EU’s Mogherini starts talks in Tehran
TEHRAN – European Union foreign policy chief Federica Mogherini who arrived in Tehran on Saturday at the head of a high-ranking delegation started her talks with top Iranian officials.
Mogherini is accompanied by seven EU commissioners.
Immediately after her arrival Mogherini started talks with Foreign Minister Mohammad Javad Zarif behind closed doors.
In addition to Zarif, Mogherini is scheduled to hold talks with President Hassan Rouhani, Parliament Speaker Ali Larijani, Secretary of Supreme National Security Council Ali Shamkhani, and Ali Akbar Velayati, the top aid to the Supreme Leader.
While Mogherini will be leaving Tehran today, the accompanying delegation will have a longer stay in Iran to exchange ideas with Iranian counterparts.
Following the signing of the JCPOA between Iran and the 5+1 group, the EU has taken a different tack towards Iran and has attempted to rebuild its cooperation with the energy heaven.
Media outlets have said a key issue will be the opening of EU permanent political office in Tehran.
Reportedly, the chief EU diplomat will also hold talks on the Syrian conflict with officials in Tehran.
According to EU Observer, the EU delegation visited Iran to reassure international banks on doing business with the Islamic Republic.

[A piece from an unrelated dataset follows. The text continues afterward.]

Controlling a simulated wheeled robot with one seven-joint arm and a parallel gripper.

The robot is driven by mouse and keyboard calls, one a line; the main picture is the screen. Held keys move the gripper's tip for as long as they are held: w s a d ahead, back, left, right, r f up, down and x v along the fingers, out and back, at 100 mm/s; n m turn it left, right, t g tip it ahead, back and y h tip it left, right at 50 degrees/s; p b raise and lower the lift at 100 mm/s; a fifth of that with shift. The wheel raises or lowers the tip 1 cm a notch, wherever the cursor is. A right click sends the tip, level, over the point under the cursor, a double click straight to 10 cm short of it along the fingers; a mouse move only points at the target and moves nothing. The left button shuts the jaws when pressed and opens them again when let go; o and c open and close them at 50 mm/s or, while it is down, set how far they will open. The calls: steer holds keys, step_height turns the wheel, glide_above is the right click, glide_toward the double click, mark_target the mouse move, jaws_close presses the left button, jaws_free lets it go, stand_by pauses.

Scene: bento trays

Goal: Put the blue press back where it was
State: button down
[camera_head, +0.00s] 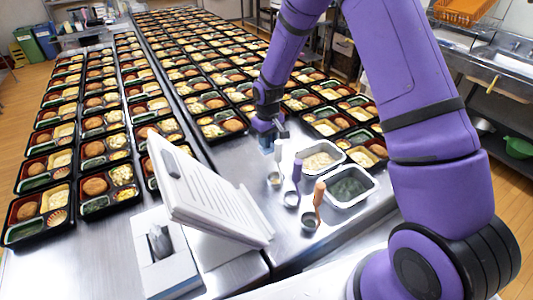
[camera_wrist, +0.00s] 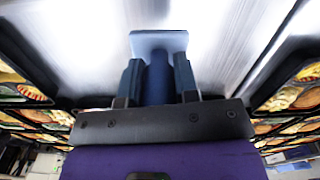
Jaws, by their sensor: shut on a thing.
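The blue press (camera_wrist: 158,41) shows in the wrist view as a pale blue flat plate with a darker blue handle. My gripper (camera_wrist: 158,80) is shut on the handle, with one finger on each side. In the head view my gripper (camera_head: 272,125) points down over the steel table, and a small part of the press (camera_head: 266,145) shows below it. The press is at or just above the table top; I cannot tell whether it touches.
A white slanted stand (camera_head: 205,190) is at the front left. Rows of filled bento trays (camera_head: 95,185) cover the table behind and left.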

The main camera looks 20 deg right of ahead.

EU commissioners’ talks with Iranian officials primarily focus on energy, trade and industry.
A senior EU official said on Wednesday that the sheer number of commissioners “is to give a coherent and unified message” of re-engagement.
The official said the trip was designed to “reassure everyone that re-engaging in Iran is possible”.
She said international banks, whose services will be needed to underpin future foreign investment, have been reluctant to return to Iran due to legal and reputational concerns associated with the intricate web of EU and U.S. sanctions imposed in recent years.
“Thirty three [Iranian banks] have reconnected to Swift so far,” the EU official said, referring to a Belgium-based firm which handles international wire transfers.
“Major banks have not been re-engaging [with Iran]; it takes time to rebuild trust and confidence.”
The Belgian KBC bank, Germany’s DZ bank and Austria’s Erste Group are among the international financiers that have resumed ties. But prior to the detente, U.S. regulators had fined French bank BNP Paribas $9 billion for sanctions-busting.
The EU official added that “Iran wants to join the WTO [World Trade Organization] and we are willing to play a supporting role”.